# WHAT IS REQUIRED
Start with the line containing "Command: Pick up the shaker" and write out each line through the end of the listing, exactly as given.

= = = = = = =

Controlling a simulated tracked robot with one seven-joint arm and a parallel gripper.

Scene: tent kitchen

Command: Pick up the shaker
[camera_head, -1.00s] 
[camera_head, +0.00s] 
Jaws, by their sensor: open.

= = = = = = =

# OUTPUT
Command: Pick up the shaker
[camera_head, -1.00s] 
[camera_head, +0.00s] 
Jaws, by their sensor: open.

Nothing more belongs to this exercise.